** TASK GOAL **
Copy the data exactly as it appears, and do not include any pictures.

--- start of DATA ROWS ---

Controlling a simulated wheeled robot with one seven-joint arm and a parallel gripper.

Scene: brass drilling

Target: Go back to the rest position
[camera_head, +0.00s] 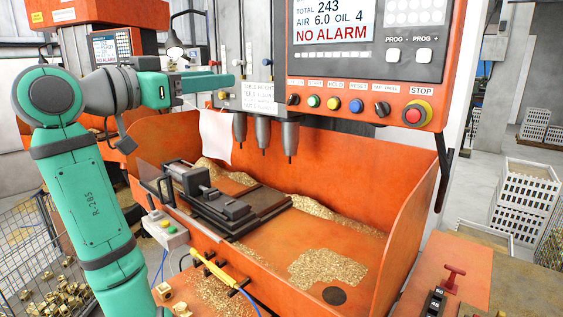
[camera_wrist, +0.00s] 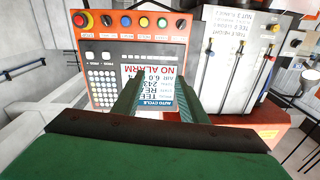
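My green arm reaches up from the lower left in the head view. My gripper (camera_head: 234,82) is at the upper left, level, pointing right toward the front of the drilling machine (camera_head: 310,160). In the wrist view my gripper's two green fingers (camera_wrist: 158,82) stand apart, with nothing between them. The control panel (camera_wrist: 134,62) shows upside down behind them, its screen visible in the gap. The same panel (camera_head: 458,68) is at the top right in the head view, its screen reading NO ALARM.
Below my gripper are the vise (camera_head: 228,208) and the orange chip tray (camera_head: 290,255) with brass chips. Drill spindles (camera_head: 289,138) hang to the right. A wire basket of brass parts (camera_head: 55,290) stands lower left. White crates (camera_head: 527,190) stand at right.

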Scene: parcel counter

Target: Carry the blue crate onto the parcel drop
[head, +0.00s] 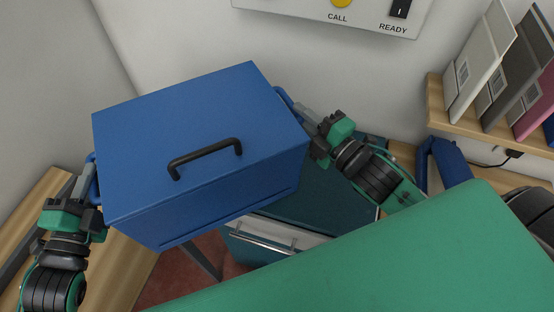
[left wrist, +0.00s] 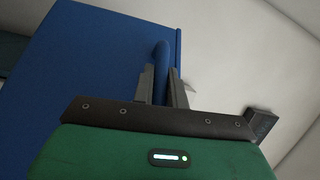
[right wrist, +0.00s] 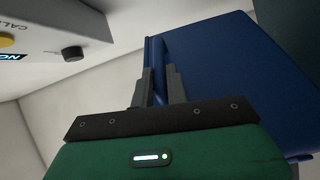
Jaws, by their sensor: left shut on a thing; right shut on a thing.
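The blue crate (head: 200,120) has a closed lid with a black handle on top and a blue side handle at each end. It is held up in the head view, its top tilted toward the camera. My left gripper (head: 85,185) is shut on the left side handle; the left wrist view shows the fingers around that handle (left wrist: 162,75). My right gripper (head: 305,118) is shut on the right side handle, also seen in the right wrist view (right wrist: 157,80). I cannot make out the parcel drop for certain; the crate hides part of what lies below.
A teal cabinet (head: 320,195) with a silver bar handle stands below and right of the crate. A wooden shelf (head: 450,128) with several upright folders is at the right. A wooden surface (head: 125,265) lies at lower left. A panel with CALL and READY controls (head: 330,15) is on the wall.

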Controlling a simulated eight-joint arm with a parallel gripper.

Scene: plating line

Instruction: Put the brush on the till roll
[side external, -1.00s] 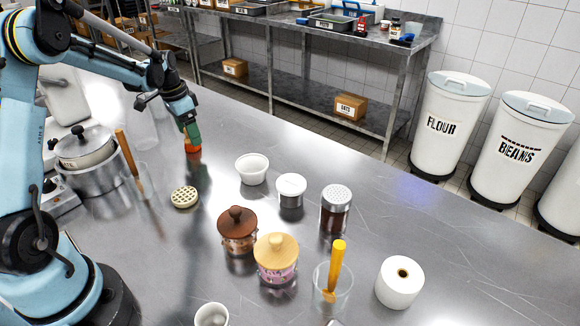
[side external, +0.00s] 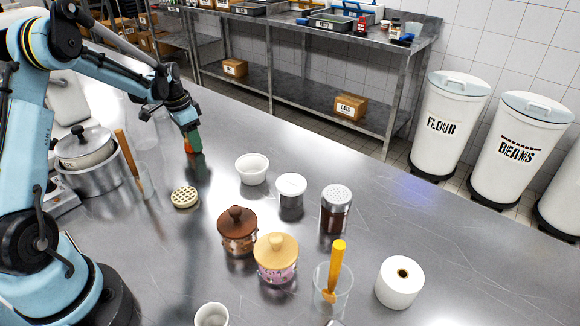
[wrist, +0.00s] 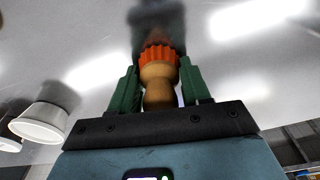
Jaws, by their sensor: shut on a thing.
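The brush has a round wooden handle and an orange ribbed head. In the wrist view the brush (wrist: 158,72) sits between the green fingers of my gripper (wrist: 160,88), which is shut on its wooden handle. In the side view my gripper (side external: 194,142) points down at the far left of the counter, and a bit of the orange head (side external: 187,146) shows beside the fingers. The brush seems a little above the counter. The till roll (side external: 399,284), a white upright cylinder with a dark core hole, stands at the front right, far from my gripper. Its top is bare.
Between them stand a white bowl (side external: 252,169), a white-lidded jar (side external: 291,190), a shaker (side external: 335,209), a brown-lidded pot (side external: 238,231), a yellow-lidded pot (side external: 276,258) and a glass with a yellow-handled tool (side external: 336,268). A round perforated piece (side external: 185,197) lies near my gripper. The counter's right is clear.

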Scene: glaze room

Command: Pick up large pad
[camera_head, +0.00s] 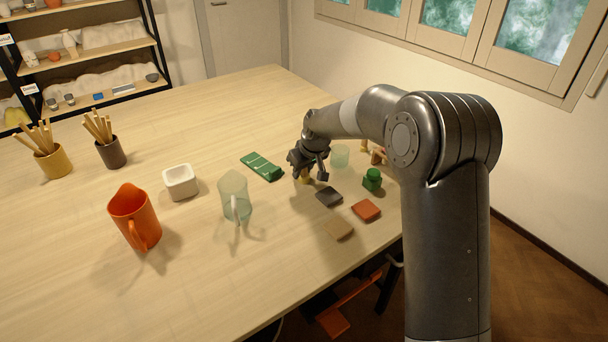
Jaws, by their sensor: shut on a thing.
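Three flat square pads lie near the table's right edge: a dark grey pad (328,196), an orange-red pad (366,210) and a tan pad (339,229). They look close in size, and I cannot tell which is the large pad. My gripper (308,175) is just behind and left of the dark grey pad, pointing down. It is shut on something small and mostly hidden; a bit of a yellowish thing (305,179) shows at its fingers. I cannot tell whether this touches the table.
A green striped flat piece (262,167) lies left of my gripper. A green bottle-like piece (372,179) and a pale green cup (340,156) stand to its right. The front table is clear.

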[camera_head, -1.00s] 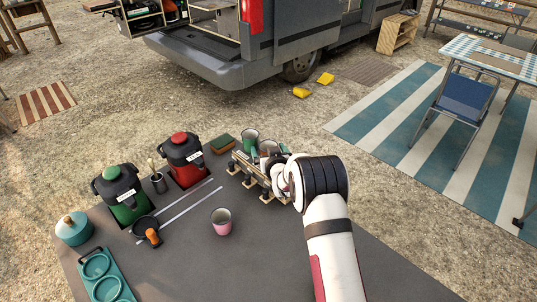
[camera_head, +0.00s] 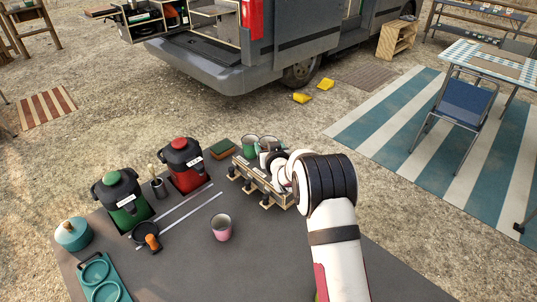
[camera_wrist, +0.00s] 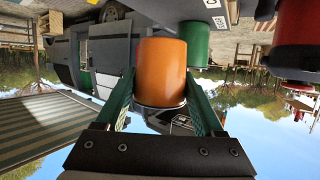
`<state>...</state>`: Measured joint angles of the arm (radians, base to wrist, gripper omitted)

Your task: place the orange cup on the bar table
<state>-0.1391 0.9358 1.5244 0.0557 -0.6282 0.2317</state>
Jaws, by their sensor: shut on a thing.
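In the wrist view the orange cup (camera_wrist: 162,72) sits between the two green fingers of my gripper (camera_wrist: 160,98), which is shut on it. In the head view my wrist and forearm are at the right of the dark table (camera_head: 205,270), beside the rack. The fingertips and the orange cup are hidden there behind my wrist. I cannot tell for certain which table is the bar table; a tall wooden one (camera_head: 25,12) stands partly in view at the far left.
A rack with hooks (camera_head: 262,180), a green cup (camera_head: 249,146), red dispenser (camera_head: 186,165), green dispenser (camera_head: 122,195) and pink cup (camera_head: 221,228) are on the dark table. The van (camera_head: 205,65) stands behind. A blue chair (camera_head: 462,100) is at right. The dark table's front right is clear.

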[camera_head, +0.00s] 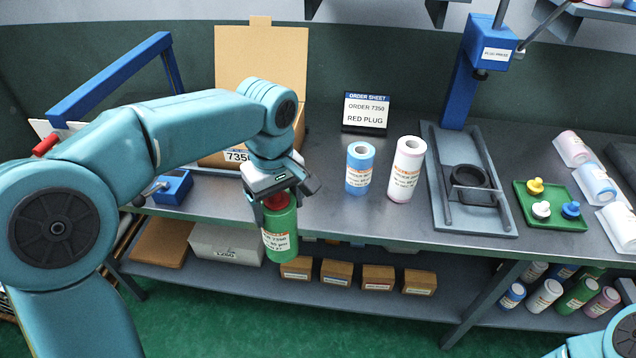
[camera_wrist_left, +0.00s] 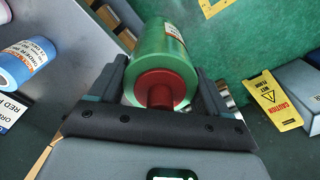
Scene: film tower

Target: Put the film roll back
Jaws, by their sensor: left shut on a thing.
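A green film roll (camera_head: 280,232) with a white label and a red plug in its top end hangs upright in front of the table's front edge. My left gripper (camera_head: 279,196) is shut on it from above. In the left wrist view, the green film roll (camera_wrist_left: 163,55) sits between the fingers of the left gripper (camera_wrist_left: 165,85), its red plug (camera_wrist_left: 158,90) towards the camera. A blue roll (camera_head: 360,168) and a white roll (camera_head: 406,170) stand upright on the table. My right gripper is not in view; only a piece of that arm shows at the lower right.
An open cardboard box (camera_head: 262,60) stands behind my left arm. The order sheet (camera_head: 366,111) reads "RED PLUG". A blue press (camera_head: 462,85) and a green tray (camera_head: 550,205) with plugs are to the right. Several rolls lie on the lower shelf (camera_head: 400,307); a yellow wet-floor sign (camera_wrist_left: 273,101) shows in the wrist view.

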--- end of DATA ROWS ---

** FULL ANSWER **
Controlling a simulated wheeled robot with one seven-joint arm and a parallel gripper.

Scene: brass drilling

Target: Go back to the rest position
[camera_head, +0.00s] 
[camera_wrist, +0.00s] 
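My green arm reaches up from the lower left in the head view. My gripper (camera_head: 234,82) is at the upper left, level, pointing right toward the front of the drilling machine (camera_head: 310,160). In the wrist view my gripper's two green fingers (camera_wrist: 158,82) stand apart, with nothing between them. The control panel (camera_wrist: 134,62) shows upside down behind them, its screen visible in the gap. The same panel (camera_head: 458,68) is at the top right in the head view, its screen reading NO ALARM.
Below my gripper are the vise (camera_head: 228,208) and the orange chip tray (camera_head: 290,255) with brass chips. Drill spindles (camera_head: 289,138) hang to the right. A wire basket of brass parts (camera_head: 55,290) stands lower left. White crates (camera_head: 527,190) stand at right.

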Scene: parcel counter

Target: Carry the blue crate onto the parcel drop
[head, +0.00s] 
[left wrist, +0.00s] 
[right wrist, +0.00s] 
Jaws, by their sensor: left shut on a thing; right shut on a thing.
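The blue crate (head: 200,120) has a closed lid with a black handle on top and a blue side handle at each end. It is held up in the head view, its top tilted toward the camera. My left gripper (head: 85,185) is shut on the left side handle; the left wrist view shows the fingers around that handle (left wrist: 162,75). My right gripper (head: 305,118) is shut on the right side handle, also seen in the right wrist view (right wrist: 157,80). I cannot make out the parcel drop for certain; the crate hides part of what lies below.
A teal cabinet (head: 320,195) with a silver bar handle stands below and right of the crate. A wooden shelf (head: 450,128) with several upright folders is at the right. A wooden surface (head: 125,265) lies at lower left. A panel with CALL and READY controls (head: 330,15) is on the wall.

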Controlling a simulated eight-joint arm with a parallel gripper.

Scene: plating line

Instruction: Put the brush on the till roll
[side external, -1.00s] 
[side external, +0.00s] 
[wrist, +0.00s] 
Jaws, by their sensor: shut on a thing.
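The brush has a round wooden handle and an orange ribbed head. In the wrist view the brush (wrist: 158,72) sits between the green fingers of my gripper (wrist: 160,88), which is shut on its wooden handle. In the side view my gripper (side external: 194,142) points down at the far left of the counter, and a bit of the orange head (side external: 187,146) shows beside the fingers. The brush seems a little above the counter. The till roll (side external: 399,284), a white upright cylinder with a dark core hole, stands at the front right, far from my gripper. Its top is bare.
Between them stand a white bowl (side external: 252,169), a white-lidded jar (side external: 291,190), a shaker (side external: 335,209), a brown-lidded pot (side external: 238,231), a yellow-lidded pot (side external: 276,258) and a glass with a yellow-handled tool (side external: 336,268). A round perforated piece (side external: 185,197) lies near my gripper. The counter's right is clear.

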Scene: glaze room

Command: Pick up large pad
[camera_head, +0.00s] 
Jaws, by their sensor: shut on a thing.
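Three flat square pads lie near the table's right edge: a dark grey pad (328,196), an orange-red pad (366,210) and a tan pad (339,229). They look close in size, and I cannot tell which is the large pad. My gripper (308,175) is just behind and left of the dark grey pad, pointing down. It is shut on something small and mostly hidden; a bit of a yellowish thing (305,179) shows at its fingers. I cannot tell whether this touches the table.
A green striped flat piece (262,167) lies left of my gripper. A green bottle-like piece (372,179) and a pale green cup (340,156) stand to its right. The front table is clear.

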[camera_head, -1.00s] 
[camera_head, +0.00s] 
[camera_wrist, +0.00s] 
`<state>...</state>`: Measured joint angles of the arm (radians, base to wrist, gripper omitted)

Your task: place the orange cup on the bar table
<state>-0.1391 0.9358 1.5244 0.0557 -0.6282 0.2317</state>
Jaws, by their sensor: shut on a thing.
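In the wrist view the orange cup (camera_wrist: 162,72) sits between the two green fingers of my gripper (camera_wrist: 160,98), which is shut on it. In the head view my wrist and forearm are at the right of the dark table (camera_head: 205,270), beside the rack. The fingertips and the orange cup are hidden there behind my wrist. I cannot tell for certain which table is the bar table; a tall wooden one (camera_head: 25,12) stands partly in view at the far left.
A rack with hooks (camera_head: 262,180), a green cup (camera_head: 249,146), red dispenser (camera_head: 186,165), green dispenser (camera_head: 122,195) and pink cup (camera_head: 221,228) are on the dark table. The van (camera_head: 205,65) stands behind. A blue chair (camera_head: 462,100) is at right. The dark table's front right is clear.

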[camera_head, +0.00s] 
[camera_wrist_left, +0.00s] 
Scene: film tower

Target: Put the film roll back
Jaws, by their sensor: left shut on a thing.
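A green film roll (camera_head: 280,232) with a white label and a red plug in its top end hangs upright in front of the table's front edge. My left gripper (camera_head: 279,196) is shut on it from above. In the left wrist view, the green film roll (camera_wrist_left: 163,55) sits between the fingers of the left gripper (camera_wrist_left: 165,85), its red plug (camera_wrist_left: 158,90) towards the camera. A blue roll (camera_head: 360,168) and a white roll (camera_head: 406,170) stand upright on the table. My right gripper is not in view; only a piece of that arm shows at the lower right.
An open cardboard box (camera_head: 262,60) stands behind my left arm. The order sheet (camera_head: 366,111) reads "RED PLUG". A blue press (camera_head: 462,85) and a green tray (camera_head: 550,205) with plugs are to the right. Several rolls lie on the lower shelf (camera_head: 400,307); a yellow wet-floor sign (camera_wrist_left: 273,101) shows in the wrist view.

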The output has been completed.